Networking Skills in The Lawyer
Networking
There are certain phrases which can strike a feeling of dread in many people – fancy dress, audience participation, contemporary dance and networking event. Picture the scene – you’ve just joined a top firm, it’s all started off well and then the suggestion comes down that you should get out and do a bit of networking. Let’s face it, you’d sooner sit through three hours of contemporary dance than have to go up to complete strangers who all seem to know one another and start a conversation. However, being a lawyer requires you to have a solid network of contacts not just for you but also for your clients and it is a very important part of the job. You will, therefore, be pleased to hear that there are certain things you can do to make the experience not just bearable but actually quite fun and very valuable.
- Think of networking events as ‘Business Development’ and ‘Relationship Building’ opportunities. Before you even have to start developing new relationships, start with what you already have. For example, law school and university colleagues, lecturers, advisors, anyone you have already worked with and so on. Yesterday’s law school friend could be tomorrow’s GC.
- Relationship development doesn’t just happen at networking events. There are endless opportunities to build relationships and wherever possible try to go to these e.g. sporting events, parties, business group lunches, fund raisers, seminars and conferences etc.
- Prepare before you go to an event. If possible, find out who is going to be there and make a target list of who you want to meet. Think about who might be able to introduce you to your target list and where you have actual names in mind, research their backgrounds and respective companies. Make sure you have plenty of business cards with you.
- Eat before hand (unless it is actually a lunch or dinner). The event should not be viewed as a free ‘eat and drink all you can’ opportunity. You will find it quite a challenge to engage in the traditional form of greeting (i.e. the handshake) with a plate of canapés in one hand and a glass of pinot noir in the other. Equally, it is worth remembering that there was a good reason why your parents told you not to eat and talk at the same time.

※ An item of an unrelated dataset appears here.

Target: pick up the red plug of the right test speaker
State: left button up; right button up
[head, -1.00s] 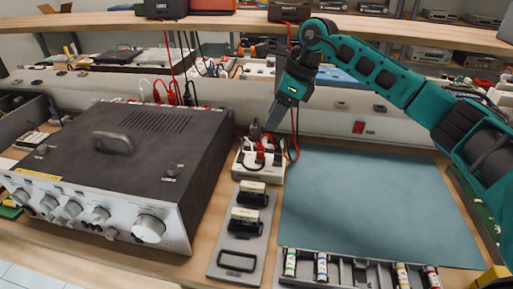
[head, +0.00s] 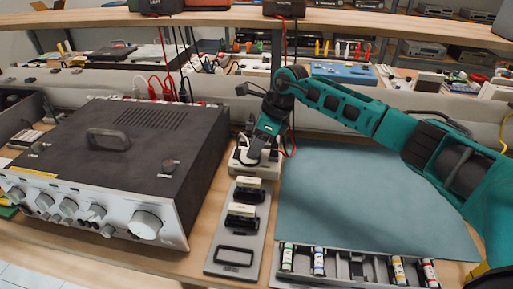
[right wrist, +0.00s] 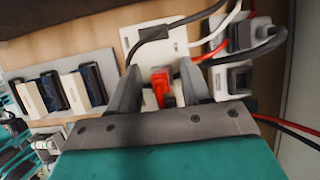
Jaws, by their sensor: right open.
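My right gripper (head: 257,156) points down over a pale socket block (head: 262,172) and hides most of its top in the head view. In the right wrist view the gripper (right wrist: 160,84) is open. A red plug (right wrist: 162,84) stands in the gap between its two fingers, seated in the pale block (right wrist: 160,42). I cannot tell whether either finger touches it. The right test speaker (head: 284,8) sits on the shelf, with a red and a black cable hanging from it. My left gripper is not in view.
A large amplifier (head: 120,150) stands left. A grey plate with black fittings (head: 234,258) lies in front. The blue-green mat (head: 370,200) is clear.

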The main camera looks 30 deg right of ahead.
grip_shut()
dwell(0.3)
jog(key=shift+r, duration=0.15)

- Practise introducing yourself so that you come across as coherent and credible in that you can actually open a conversation in straightforward sentences and without becoming memorable for the wrong reasons before you’ve even got going. You don’t have to do a whole sales pitch on people – a networking faux pas if ever there was – but it is worth having something prepared which gives the person you are connecting with some basic and relevant information on you.
- Have some topics of conversation ‘ready to go’. Be aware of what is going on in the news, sport, current events and so on. Arrive early and make sure you are dressed appropriately and smartly. Keep your phone/blackberry on silent and don’t use it to pretend to look busy. All you will do is draw attention to yourself as the person who is pretending to look busy. It’s not a school disco – don’t hang around the edges; get into the centre of the room and circulate but don’t keep moving around aimlessly as if you are on your way to someone you’ve just seen across the room (unless, of course, you have just seen someone across the room) because when you are spotted travelling past the same group for the fifth time you will appear at best desperate and at worst a little unhinged.

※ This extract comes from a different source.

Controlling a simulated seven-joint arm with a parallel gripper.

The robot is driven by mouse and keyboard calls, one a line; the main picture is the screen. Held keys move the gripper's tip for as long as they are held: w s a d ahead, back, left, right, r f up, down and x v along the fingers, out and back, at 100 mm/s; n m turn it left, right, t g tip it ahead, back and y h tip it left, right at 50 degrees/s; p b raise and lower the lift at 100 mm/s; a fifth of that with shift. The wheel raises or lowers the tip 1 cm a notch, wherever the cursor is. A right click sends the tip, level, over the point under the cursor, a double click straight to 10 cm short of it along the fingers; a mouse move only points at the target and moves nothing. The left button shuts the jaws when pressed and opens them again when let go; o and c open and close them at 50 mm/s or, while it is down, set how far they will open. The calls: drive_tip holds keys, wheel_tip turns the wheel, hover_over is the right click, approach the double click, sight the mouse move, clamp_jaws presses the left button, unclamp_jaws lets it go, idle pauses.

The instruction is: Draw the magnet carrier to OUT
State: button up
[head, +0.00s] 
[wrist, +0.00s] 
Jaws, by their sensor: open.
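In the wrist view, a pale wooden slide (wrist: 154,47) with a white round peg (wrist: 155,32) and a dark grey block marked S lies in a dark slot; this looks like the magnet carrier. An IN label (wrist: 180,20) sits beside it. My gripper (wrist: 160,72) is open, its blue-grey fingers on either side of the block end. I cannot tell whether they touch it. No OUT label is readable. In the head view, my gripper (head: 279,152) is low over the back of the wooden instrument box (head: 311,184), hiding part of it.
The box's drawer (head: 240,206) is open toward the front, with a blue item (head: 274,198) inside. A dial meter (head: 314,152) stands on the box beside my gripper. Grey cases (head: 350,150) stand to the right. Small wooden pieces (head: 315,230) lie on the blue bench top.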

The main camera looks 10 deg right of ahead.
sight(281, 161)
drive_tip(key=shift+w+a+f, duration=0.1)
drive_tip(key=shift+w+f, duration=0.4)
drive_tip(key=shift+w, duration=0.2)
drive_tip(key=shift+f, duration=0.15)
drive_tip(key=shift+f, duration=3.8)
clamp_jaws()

- If there is a group you wish to join, pick your time carefully. A group of old friends who’ve just gathered and are reminiscing about that hilarious dinner they all had after their last deal completed will most likely not particularly welcome their banterings being interrupted with your introduction however well rehearsed. When you judge the time is right, without giving the impression that you are eavesdropping, ask if they mind if you join them. This is an event to build relationships – it is not a private party – they are not gong to refuse you. People on their own should not be ignored – they may well be grateful for the approach and you never know who they might turn out to be but avoid obvious name-tag sizing up.
- When you’ve introduced yourself and have made a point of listening to and remembering their names, don’t see this as an opportunity to try out your latest stand-up routine. Feel free to engage in some light-hearted witty exchange but steer clear of expressing any contentious opinions or complaining about, well anything really – it marks you down as a negative person. And while we’re on the subject, remember that sarcasm is the lowest form of wit and not generally appreciated. Try to find common ground as quickly as you can (think of this as an exciting challenge) as this will help create and build all-important rapport. Ask open questions but don’t interrogate and once you’ve established rapport you’re well on your way to developing a relationship. It’s all about the relationship, not the sell. No one ever really wants to be sold to let alone at a social event.
- Don’t talk about yourself all the time and don’t interrupt. Listen and demonstrate that you have done so by asking relevant questions. Be open and engaging – stand tall with open posture, don’t mumble or gabble and remember to smile. If you are a natural smiler, great; if you have been born with the facial expression of a grouper fish then you will need to practice your smiling. Look people in the eye when you are talking AND listening to them and especially when you are shaking their hand (which by the way is also something that you should also think about – what does it say about you?) Like smiling, some people find making and maintaining eye contact difficult and you should practice this with trusted friends so that you know when to look at someone and when it’s time to look away because we use eye contact as a means of establishing other types of relationships and this is not the time or place for that!
- After ten minutes or so, it’s generally time to move on. Ask for business cards and thank people for their time. Tell them that you’ve enjoyed talking to them (even if you haven’t) and ask them if you can follow up with them at a later stage. Don’t be afraid of ending a conversation and moving elsewhere in the room otherwise you could end up spending the entire time with someone who didn’t even make it onto your second reserve list. Equally don’t make others feel trapped. Everyone is there for the same reason and it’s fine to suggest you join another group or ask them if there is anyone they could introduce you to or simply suggest moving on to meet some new people. Whatever you do though, be graceful and polite.
- Finally, you absolutely must follow up with people as soon as you can and ideally within a week. You could ask for some information or email them something of interest (an article perhaps) and suggest a further meeting. Having started the process of building the relationship it is now up to you to ensure that you develop it and keep it alive but that’s for another article.
Building business relationships is one of the most important aspects of your career and the sooner you put yourself into situations and try out some of the tips above the quicker you will find that ‘networking’ is not actually a form of social torture but actually an opportunity to expand your opportunities and contacts and move up to the next level.